MENÜ

Serdar Bostancı: Biz motor sporlarının Euroleague'indeyiz!

Ford Castrol Rally Team Türkiye takım direktörü Serdar Bostancı ile takımın 1. pilotu Murat Bostancı, Emre Tilev'e konuştu.

Serdar Bostancı: Biz motor sporlarının Euroleague'indeyiz!

Hava soğuk ama yürekler sıcak. Ekip daha da sıcak. Tam 50 kişiler. Motorun sıcaklığı yüzlerinde. Emekten gelen ter, araçların makinalarına damlıyor. Alınlarında şairin dediği gibi emekçinin karası, yüreklerinde zafer heyecanı. Avrupa Ralli Şampiyonasında şu an bir numaradalar. Hedefleri büyük. Tam bunları düşünürken…. Bir ses yükseliyor garajı inleten. Motorun büyülü sesi sarıyor bedenleri. Adım adım bize yürüyen Ford Castrol Rally Team Türkiye takım direktörü Serdar Bostancı duruyor. Sese kulak veriyor. Adeta kitap gibi okuyor arabayı. Arkasında takımın 1. Pilotu Murat Bostancı var. Sadece motorun sesi yankılanırken eksikler fısıldanıyor mekanikerlere. Sonra Murat kulağıma fısıldıyor “ Babam diye söylemiyorum arabayı okur, dört lastiğinden gelen tek bir ses ile her şeyi anlar” Sonra sokuluyor sevgilisine. Onu adım, adım yarışlara taşıyan büyük tutkusu arabasına. Sesin içinde motor gürültüsünün içinde durdu zaman sanki.
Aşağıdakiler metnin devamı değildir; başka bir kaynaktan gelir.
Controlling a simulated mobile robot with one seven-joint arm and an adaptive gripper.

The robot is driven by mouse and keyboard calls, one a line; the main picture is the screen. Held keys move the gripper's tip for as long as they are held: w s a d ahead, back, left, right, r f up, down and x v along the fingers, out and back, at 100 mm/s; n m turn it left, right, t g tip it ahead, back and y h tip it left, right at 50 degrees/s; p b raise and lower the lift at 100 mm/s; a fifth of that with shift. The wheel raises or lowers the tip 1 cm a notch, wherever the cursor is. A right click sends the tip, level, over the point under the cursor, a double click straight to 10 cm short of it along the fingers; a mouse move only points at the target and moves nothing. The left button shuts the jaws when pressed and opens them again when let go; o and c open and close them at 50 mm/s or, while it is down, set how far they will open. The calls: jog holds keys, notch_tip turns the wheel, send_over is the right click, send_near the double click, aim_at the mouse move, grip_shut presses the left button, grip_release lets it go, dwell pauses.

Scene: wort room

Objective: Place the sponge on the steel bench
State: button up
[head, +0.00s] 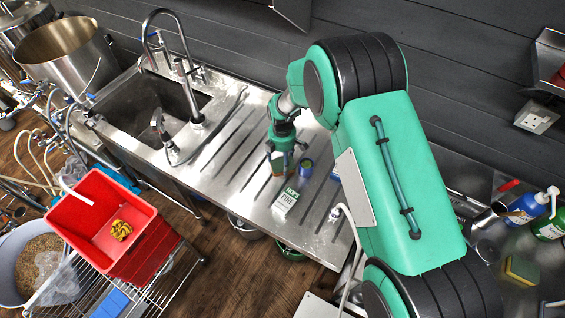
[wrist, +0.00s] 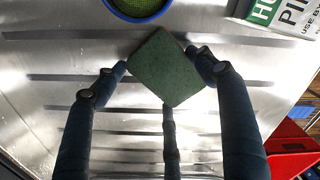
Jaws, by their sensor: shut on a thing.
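My gripper (head: 283,148) is shut on a sponge (head: 279,164), over the ribbed steel drainer of the sink unit. In the wrist view the sponge (wrist: 166,68) shows its green, square face between the fingers; whether it touches the steel below is hard to tell. The steel bench (head: 480,188) is at the right in the head view, partly hidden behind my arm. A second sponge (head: 521,269), yellow and green, lies at its right end. The ribbed drainer (head: 235,150) is also steel.
A blue-rimmed round container (head: 305,168) and a white-and-green carton (head: 286,199) stand close to my gripper. Blue and green bottles (head: 528,207) and a steel jug (head: 488,219) stand at the right. A red crate (head: 100,215) is at the left.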

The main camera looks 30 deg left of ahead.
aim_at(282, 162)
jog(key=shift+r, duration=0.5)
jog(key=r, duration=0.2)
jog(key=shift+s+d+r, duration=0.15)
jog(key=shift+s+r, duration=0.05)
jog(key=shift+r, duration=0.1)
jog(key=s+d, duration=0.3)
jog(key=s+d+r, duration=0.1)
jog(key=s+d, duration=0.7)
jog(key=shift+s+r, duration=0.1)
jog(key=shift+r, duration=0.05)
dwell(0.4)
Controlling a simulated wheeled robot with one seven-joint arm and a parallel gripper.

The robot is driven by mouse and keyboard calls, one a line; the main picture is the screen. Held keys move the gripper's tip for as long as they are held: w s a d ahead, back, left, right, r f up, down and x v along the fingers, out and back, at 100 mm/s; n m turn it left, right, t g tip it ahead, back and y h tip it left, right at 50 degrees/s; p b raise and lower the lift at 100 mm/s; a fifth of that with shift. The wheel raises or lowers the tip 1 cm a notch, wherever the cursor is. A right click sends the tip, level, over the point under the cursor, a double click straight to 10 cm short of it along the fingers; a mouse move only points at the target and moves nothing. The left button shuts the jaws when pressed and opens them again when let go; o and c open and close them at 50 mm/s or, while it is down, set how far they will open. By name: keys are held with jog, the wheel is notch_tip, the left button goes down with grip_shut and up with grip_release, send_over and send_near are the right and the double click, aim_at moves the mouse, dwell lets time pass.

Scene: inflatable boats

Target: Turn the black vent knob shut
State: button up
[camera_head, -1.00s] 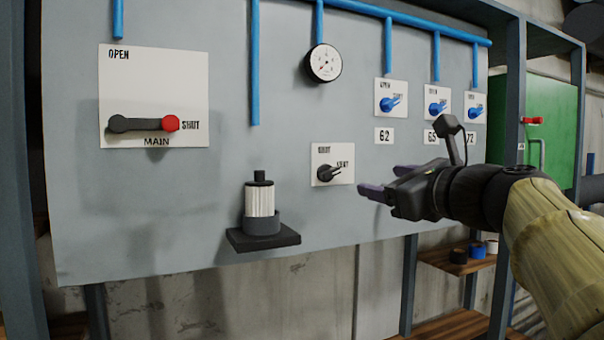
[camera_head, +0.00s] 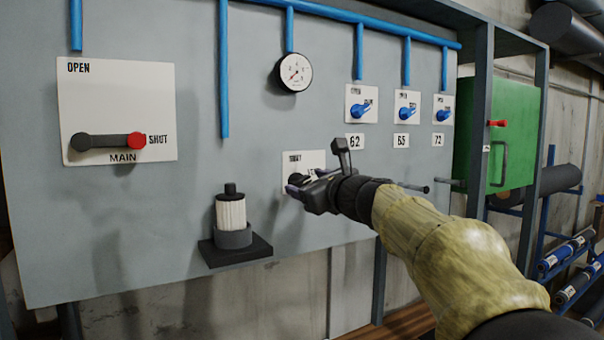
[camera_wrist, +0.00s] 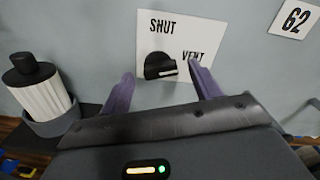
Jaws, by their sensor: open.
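The black vent knob (camera_wrist: 160,66) sits on a white plate (camera_wrist: 148,24) marked SHUT at upper left and VENT at right. In the wrist view its pale pointer mark is turned toward the VENT side. My gripper (camera_wrist: 163,85) is open, with one purple finger to the left of the knob and one to the right; I cannot tell whether either touches it. In the head view my gripper (camera_head: 296,188) is in front of the plate (camera_head: 312,158) and hides most of the knob.
A white ribbed filter (camera_head: 231,212) stands on a black shelf (camera_head: 236,250) left of my gripper. The red-ended MAIN lever (camera_head: 108,141) points toward SHUT. Blue valves (camera_head: 361,110) and a gauge (camera_head: 295,72) are above. A green cabinet (camera_head: 500,130) is at right.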

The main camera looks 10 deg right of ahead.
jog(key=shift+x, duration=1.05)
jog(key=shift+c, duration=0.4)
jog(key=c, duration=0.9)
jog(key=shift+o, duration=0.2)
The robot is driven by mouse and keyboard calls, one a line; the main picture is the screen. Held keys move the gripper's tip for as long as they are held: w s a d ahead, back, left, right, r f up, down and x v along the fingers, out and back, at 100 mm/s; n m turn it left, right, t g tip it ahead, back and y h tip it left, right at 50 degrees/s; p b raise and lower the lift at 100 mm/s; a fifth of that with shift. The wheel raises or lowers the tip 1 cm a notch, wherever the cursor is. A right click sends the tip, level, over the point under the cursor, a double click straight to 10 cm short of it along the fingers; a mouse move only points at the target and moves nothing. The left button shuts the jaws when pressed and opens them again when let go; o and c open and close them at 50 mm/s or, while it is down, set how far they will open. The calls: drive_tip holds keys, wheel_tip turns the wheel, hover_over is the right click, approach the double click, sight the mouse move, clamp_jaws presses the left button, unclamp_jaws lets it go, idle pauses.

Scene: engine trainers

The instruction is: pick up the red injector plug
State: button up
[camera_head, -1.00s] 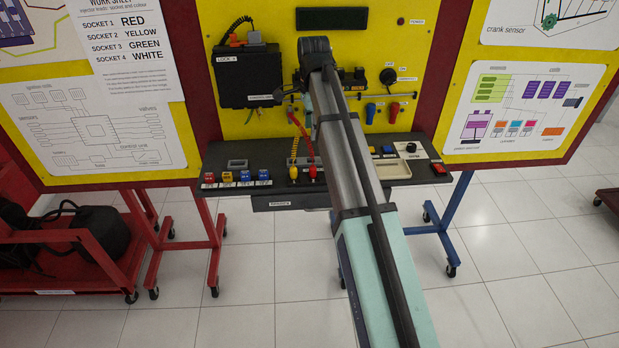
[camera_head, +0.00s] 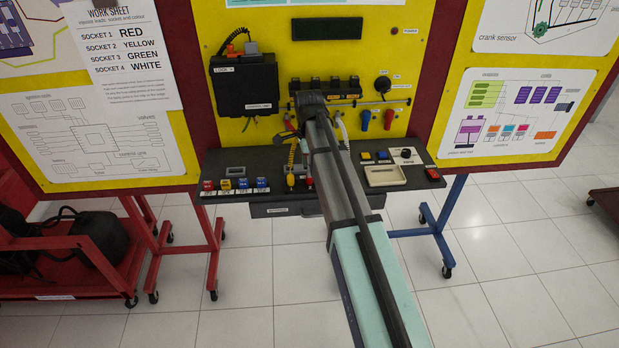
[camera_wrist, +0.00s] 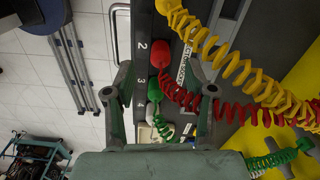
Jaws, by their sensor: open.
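In the wrist view, a red plug (camera_wrist: 160,53) on a coiled red lead sits by the number 2 on a dark shelf. My gripper (camera_wrist: 158,68) is open, with one finger to each side of the red plug in the picture; I see no contact. A green plug (camera_wrist: 153,92) on a green lead sits just below it, also between the fingers in the picture. In the head view, my arm's end hides the fingertips and part of the plug row.
The dark shelf (camera_head: 225,170) carries coloured blocks (camera_head: 235,184) at left and a pale tray (camera_head: 385,176) at right. The yellow panel behind holds a black control box (camera_head: 245,82) and hanging blue and red connectors (camera_head: 388,119). Coiled leads run close to my right finger.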

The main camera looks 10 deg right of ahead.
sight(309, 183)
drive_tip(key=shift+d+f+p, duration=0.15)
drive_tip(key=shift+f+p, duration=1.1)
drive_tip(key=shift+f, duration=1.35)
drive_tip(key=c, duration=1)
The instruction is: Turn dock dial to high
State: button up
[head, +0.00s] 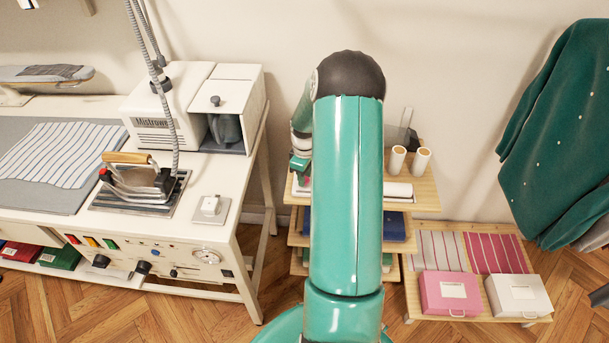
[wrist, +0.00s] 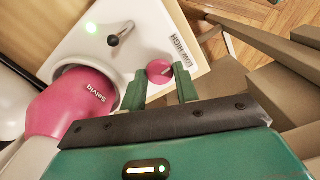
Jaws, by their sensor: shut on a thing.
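In the wrist view, the dock (wrist: 66,47) is a white box with a small pink dial (wrist: 159,70) near its right edge.
In the head view, a wooden shelf (head: 428,197) stands behind my arm, with an ironing table (head: 235,207) to the left.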

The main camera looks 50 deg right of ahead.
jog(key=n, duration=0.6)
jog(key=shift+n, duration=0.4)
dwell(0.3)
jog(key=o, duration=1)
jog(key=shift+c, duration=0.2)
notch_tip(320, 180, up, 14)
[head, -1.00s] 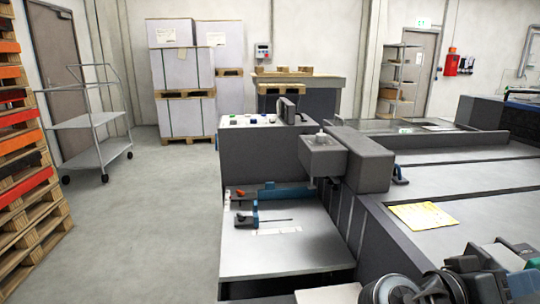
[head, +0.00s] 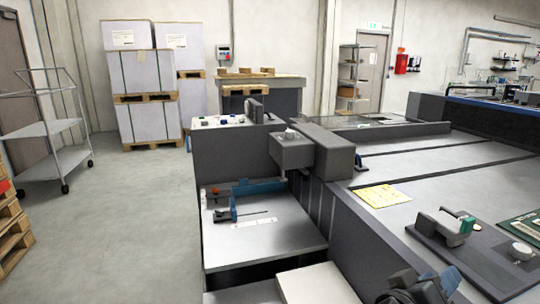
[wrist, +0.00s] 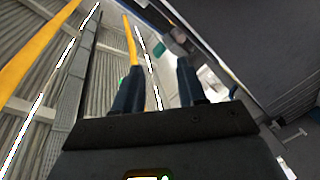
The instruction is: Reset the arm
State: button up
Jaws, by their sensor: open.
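My gripper (wrist: 159,66) shows in the wrist view with its two dark blue fingers apart and nothing between them. The wrist view is tilted, with ribbed grey surfaces and yellow bars beyond the fingers on the left. In the head view, a dark part of my arm with a blue piece shows at the bottom edge, right of the middle. It is cut off by the frame, and I cannot make out the fingertips there.
A long grey machine (head: 445,165) fills the right side, with a yellow sheet (head: 382,196) on top. A wheeled cart (head: 50,150) and wrapped pallet stacks (head: 148,85) stand behind.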

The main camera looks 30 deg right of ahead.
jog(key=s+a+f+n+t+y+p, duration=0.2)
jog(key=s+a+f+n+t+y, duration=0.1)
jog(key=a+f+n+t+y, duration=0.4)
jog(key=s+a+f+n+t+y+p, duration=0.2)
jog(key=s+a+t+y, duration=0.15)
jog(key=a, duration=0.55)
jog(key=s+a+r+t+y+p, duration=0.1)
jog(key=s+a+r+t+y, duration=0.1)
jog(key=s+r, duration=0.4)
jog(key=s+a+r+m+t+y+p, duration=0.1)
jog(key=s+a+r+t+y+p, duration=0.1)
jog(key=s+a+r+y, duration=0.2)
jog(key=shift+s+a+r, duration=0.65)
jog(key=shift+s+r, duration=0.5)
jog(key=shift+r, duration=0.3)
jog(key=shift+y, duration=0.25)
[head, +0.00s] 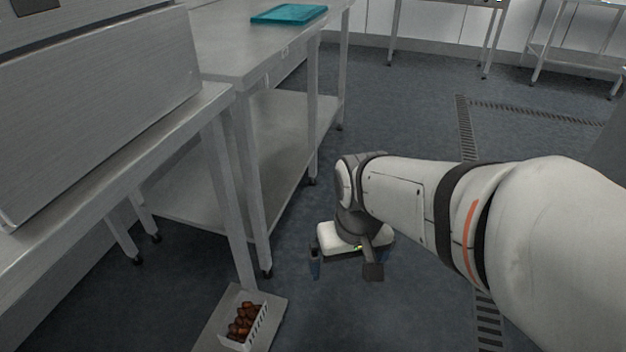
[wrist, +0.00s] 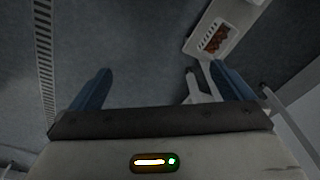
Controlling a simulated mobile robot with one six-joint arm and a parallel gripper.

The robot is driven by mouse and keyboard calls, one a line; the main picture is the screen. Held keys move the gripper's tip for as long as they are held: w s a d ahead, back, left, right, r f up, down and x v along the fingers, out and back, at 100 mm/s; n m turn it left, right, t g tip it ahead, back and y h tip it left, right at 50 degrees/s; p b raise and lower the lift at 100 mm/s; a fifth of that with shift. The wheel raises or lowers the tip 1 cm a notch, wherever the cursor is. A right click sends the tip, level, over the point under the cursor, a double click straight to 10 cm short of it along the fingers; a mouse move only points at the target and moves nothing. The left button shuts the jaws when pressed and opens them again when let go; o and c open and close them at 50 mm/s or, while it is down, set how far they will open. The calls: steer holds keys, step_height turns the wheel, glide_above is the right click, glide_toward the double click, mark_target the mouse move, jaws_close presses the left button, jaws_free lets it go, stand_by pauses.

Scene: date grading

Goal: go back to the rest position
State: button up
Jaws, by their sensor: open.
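My gripper (head: 344,268) hangs from my white arm over the open floor in the head view, to the right of the steel tables. In the wrist view its two blue fingers stand wide apart, with nothing between them (wrist: 160,90). The gripper is open and empty. A white slotted basket (head: 226,335) holding several brown dates (head: 245,322) sits low at the bottom of the head view, left of and apart from the gripper. The basket also shows at the upper right of the wrist view (wrist: 228,47).
A steel table (head: 225,50) with a lower shelf (head: 190,180) stands left of my arm and bears a teal tray (head: 289,14). A large steel housing (head: 100,100) is at the far left. Floor drain grates (head: 467,130) run at the right. The floor around my gripper is clear.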

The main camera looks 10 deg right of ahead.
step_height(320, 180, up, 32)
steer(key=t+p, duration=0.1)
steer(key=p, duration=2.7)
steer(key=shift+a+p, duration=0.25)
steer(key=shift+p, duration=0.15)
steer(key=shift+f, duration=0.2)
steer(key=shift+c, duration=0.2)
Ve araca binerken Murat, Serdar Bostancı geliyor yanımıza. “Murat en hızlı pilot değil, en mükemmel araç dinleyen, en hırslı, en muhteşem. Ama hepsini en iyi yapan biri. Birinden çok birinden az yok. Onda hepsinden tüm yeteneklerden kararında var”

Bu film seti gibi mekanda susan motorun ardından adımlarımızın sesi yankılanıyor duvarlarda. Araçlar her yerde. 1960’lardan bugüne tüm yarışlardaki araçlar. Duvarlara sığmayan kupalar, başarıya “o an” diye not düşmüş fotoğraflar. Onlarca, yok-yok binlerce parçanın yer aldığı depo, pilot eşyaları ve mükemmel dizayn edilmiş bir garajdan ofise çıkıyoruz. Burası sanki bir muayenehane. Temiz düzenli pırıl pırıl. Heyecan verici anların anıların minik model arabaların içinde iki mükemmel ofis. Toplantı salonu. Adımlıyoruz . Her yer anı kokar, her yer başarı diye haykırır mı…Bu küçük model arabalardan bir kaçını alsak mı.. Emrecan çok sever derken. Serdar Bostancının sesi yankılanıyor kulaklarımda.

Serdar Bostancı-Ford Castrol Ralli Team Direktörü: Biz bu yıl ERC (Avrupa Ralli Şampiyonası) içindeyiz. Nasıl desem hani Fenerbahçe Euroleague şampiyonu oldu ya. Bu da motorsporlarının Euroleague’i. Ve geride kalan 3 yarış sonunda 25 takım arasında zirvedeyiz. Bu başarıyı kalan 3 yarışta da sürdürmek amacımız. Kıbrıs- Polonya ve Çekya’da başarılı olacağız. Dünyanın en gelişmiş motorsporları ülkelerinin buluşma arenası. Birinci sırada WRC ( Dünya Ralli şampiyonası) var, sonra bu. Futbolun, şampiyonlar ligi kupasındaki başarının eşdeğerini ülkemize getirmek amacımız.

Murat araya giriyor. Babası hocası ve en önemlisi antrenörü takımının Direktöründen söz izni alarak .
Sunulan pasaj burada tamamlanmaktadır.